New spam low (slightly OT)
Mark Mandel
Mark.A.Mandel at GMAIL.COM
Thu Aug 27 17:48:23 UTC 2009
Interestingly, this mail came to me on email with two warning headers,
neither of which appeared on Victor's original letter that Ron quotes:
* Due to a filter you created, this message was not sent to Spam. Edit Filters
* Warning: This message may not be from whom it claims to be. Beware
of following any links in it or of providing the sender with any
personal information.  Learn more
m a m
On Mon, Aug 24, 2009 at 12:13 PM, <ronbutters at aol.com> wrote:
>
> But some of the phishers are very sophisticated and convincing. I recently got one purporting to be from CitiBank. All that gave it away was the final two letters of the website: "do"; that is the Dominican Republic, notorious as the source of online scams of various sorts. Caveat lector.

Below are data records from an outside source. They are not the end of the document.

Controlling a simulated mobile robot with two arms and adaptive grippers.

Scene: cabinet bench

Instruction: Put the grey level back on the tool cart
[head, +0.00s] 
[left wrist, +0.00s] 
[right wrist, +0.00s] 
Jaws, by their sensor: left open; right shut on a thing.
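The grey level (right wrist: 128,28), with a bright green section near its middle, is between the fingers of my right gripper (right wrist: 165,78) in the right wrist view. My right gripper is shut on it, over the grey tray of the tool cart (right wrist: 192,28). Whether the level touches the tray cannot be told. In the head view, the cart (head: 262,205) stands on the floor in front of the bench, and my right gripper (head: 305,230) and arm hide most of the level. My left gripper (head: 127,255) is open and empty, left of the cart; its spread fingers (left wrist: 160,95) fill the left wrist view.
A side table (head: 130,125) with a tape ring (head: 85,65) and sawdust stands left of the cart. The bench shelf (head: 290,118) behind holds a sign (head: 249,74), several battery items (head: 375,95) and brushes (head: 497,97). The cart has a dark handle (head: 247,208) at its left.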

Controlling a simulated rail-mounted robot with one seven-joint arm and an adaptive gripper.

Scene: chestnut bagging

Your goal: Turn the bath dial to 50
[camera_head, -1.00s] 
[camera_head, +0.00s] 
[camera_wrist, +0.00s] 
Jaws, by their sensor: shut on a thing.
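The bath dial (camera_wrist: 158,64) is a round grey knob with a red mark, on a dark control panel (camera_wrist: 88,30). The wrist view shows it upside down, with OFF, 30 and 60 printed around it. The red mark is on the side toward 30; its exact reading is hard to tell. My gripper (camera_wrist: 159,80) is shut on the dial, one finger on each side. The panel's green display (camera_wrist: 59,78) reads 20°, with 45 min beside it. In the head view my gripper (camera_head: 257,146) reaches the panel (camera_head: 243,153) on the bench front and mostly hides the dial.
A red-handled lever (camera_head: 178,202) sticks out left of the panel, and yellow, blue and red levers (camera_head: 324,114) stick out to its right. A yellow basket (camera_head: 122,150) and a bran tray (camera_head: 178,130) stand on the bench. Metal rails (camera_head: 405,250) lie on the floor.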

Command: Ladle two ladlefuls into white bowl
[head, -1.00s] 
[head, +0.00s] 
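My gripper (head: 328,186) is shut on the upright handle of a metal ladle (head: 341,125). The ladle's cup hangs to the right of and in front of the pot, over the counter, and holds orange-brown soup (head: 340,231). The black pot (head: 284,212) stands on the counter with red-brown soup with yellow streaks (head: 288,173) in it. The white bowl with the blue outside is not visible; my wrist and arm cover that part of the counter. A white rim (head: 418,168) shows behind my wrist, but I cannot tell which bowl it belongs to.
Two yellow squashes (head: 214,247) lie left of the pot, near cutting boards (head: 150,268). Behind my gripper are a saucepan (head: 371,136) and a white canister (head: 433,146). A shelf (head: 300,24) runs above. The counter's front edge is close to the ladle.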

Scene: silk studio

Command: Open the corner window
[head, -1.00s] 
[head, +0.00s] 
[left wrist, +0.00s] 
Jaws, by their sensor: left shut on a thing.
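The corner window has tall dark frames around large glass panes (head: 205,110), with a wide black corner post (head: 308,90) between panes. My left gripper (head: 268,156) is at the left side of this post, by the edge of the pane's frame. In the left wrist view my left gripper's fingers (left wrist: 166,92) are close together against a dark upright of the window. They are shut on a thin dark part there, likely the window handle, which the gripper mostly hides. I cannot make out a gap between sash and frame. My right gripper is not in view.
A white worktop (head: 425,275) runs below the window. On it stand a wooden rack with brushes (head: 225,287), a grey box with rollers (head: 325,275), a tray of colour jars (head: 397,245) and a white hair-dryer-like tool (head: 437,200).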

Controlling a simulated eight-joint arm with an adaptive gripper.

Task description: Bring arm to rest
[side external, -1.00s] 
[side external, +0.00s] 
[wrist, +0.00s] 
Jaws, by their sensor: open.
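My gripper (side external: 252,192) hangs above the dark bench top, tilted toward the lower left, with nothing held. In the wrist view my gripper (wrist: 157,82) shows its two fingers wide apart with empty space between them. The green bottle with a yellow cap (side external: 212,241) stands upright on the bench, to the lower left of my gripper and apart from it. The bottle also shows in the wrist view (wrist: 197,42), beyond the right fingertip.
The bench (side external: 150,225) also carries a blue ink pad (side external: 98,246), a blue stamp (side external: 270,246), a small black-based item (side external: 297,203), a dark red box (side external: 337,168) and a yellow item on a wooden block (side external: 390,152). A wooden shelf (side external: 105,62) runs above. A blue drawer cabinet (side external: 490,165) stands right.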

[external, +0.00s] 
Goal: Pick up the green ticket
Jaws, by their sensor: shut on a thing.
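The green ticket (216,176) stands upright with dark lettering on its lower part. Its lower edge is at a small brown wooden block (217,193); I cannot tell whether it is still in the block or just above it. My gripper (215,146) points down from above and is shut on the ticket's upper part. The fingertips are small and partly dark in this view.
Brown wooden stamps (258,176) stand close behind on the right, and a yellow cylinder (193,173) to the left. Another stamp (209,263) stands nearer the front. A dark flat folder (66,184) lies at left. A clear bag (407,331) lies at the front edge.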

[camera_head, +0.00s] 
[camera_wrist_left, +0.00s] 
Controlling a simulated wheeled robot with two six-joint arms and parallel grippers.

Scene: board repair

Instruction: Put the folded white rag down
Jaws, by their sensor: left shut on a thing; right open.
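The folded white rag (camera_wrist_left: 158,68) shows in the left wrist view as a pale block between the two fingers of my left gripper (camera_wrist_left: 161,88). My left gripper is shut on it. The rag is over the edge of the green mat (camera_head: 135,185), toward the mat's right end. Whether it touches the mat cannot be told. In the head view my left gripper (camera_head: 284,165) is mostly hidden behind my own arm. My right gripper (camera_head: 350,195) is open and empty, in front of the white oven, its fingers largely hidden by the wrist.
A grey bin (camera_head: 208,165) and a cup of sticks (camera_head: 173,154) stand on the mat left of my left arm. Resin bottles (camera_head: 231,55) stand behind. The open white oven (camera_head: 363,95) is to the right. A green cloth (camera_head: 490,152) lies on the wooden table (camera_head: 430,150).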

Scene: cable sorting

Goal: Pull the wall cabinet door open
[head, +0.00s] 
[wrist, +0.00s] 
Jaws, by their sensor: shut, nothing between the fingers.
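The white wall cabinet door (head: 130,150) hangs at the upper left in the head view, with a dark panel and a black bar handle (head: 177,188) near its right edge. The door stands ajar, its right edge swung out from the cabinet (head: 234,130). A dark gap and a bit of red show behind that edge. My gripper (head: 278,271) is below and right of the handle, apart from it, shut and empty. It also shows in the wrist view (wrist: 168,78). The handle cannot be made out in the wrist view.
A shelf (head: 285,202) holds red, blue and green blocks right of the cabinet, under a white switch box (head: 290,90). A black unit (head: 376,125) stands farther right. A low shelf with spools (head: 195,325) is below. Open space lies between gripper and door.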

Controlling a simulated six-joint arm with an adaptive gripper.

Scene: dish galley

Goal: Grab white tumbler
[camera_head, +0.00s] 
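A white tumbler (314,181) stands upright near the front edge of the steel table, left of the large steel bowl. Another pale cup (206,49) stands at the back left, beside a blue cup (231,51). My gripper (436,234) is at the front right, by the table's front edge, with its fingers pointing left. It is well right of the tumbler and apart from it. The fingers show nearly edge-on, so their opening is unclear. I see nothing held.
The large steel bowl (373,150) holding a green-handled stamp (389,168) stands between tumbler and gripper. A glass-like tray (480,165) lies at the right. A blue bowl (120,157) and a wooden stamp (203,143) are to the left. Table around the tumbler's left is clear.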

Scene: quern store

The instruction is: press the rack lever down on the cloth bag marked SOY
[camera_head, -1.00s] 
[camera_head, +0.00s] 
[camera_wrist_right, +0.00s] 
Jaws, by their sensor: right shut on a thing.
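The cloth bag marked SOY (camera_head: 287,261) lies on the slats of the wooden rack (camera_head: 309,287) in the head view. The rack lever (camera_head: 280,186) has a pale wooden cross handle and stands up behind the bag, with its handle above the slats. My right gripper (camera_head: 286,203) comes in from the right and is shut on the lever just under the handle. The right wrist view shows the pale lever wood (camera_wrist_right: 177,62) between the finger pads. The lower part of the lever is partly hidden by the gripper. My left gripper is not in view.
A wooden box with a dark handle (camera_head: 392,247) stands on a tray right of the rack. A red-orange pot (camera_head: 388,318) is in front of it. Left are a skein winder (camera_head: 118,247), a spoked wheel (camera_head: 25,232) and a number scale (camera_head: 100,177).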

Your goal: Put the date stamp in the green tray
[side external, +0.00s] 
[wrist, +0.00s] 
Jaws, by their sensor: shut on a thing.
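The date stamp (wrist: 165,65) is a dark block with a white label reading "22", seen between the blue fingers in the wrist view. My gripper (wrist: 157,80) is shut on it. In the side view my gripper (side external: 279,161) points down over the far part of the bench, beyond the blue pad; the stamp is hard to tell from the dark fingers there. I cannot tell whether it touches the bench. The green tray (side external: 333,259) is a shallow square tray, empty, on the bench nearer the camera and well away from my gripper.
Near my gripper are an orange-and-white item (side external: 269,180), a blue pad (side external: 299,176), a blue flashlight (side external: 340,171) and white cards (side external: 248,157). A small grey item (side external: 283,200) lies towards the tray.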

> ------Original Message------
> From: Victor Steinbok
> Sender: ADS-L
> To: ADS-L
> ReplyTo: ADS-L
> Subject: [ADS-L] New spam low
> Sent: Aug 24, 2009 10:46 AM
>
> Spam syntax and word choice have been discussed here and on a number of
> blogs over and over and over... I've been trying to figure out what
> makes the spam and phishing headers so obvious to spot (especially
> combined with the corresponding "names"). It's been varying from message
> to message--for example, a number of messages that spoof bank notices
> use "expiry" where no US bank would use it.
>
> This morning, I got a flag from one of my mail servers concerning spam
> that it had filtered out. One, while spoofing my own email address was
> actually generated on the Taiwanese hinet.net server (a common source
> for much of that stuff). The subject header, "I'll kill you, I promise".
> The content was the usual nonsense and unimportant, but the header was
> what attracted my attention. It was exactly the kind of header that
> stands out as spam right off the top. Yet, the mismatch is purely
> semantic--no other clues needed. Was it yet another bad dictionary
> entry? Just randomly generated nonsense? I have no idea...
>
> Â Â VS-)
>
> PS: In case, the content may give a clue--not sure to what, though--the
> main entry was, "Before starting this newsletter ..... can I ask you to
> tell your friends about it, and get them to sign up? Thank you", with
> some supporting links and disclaimers.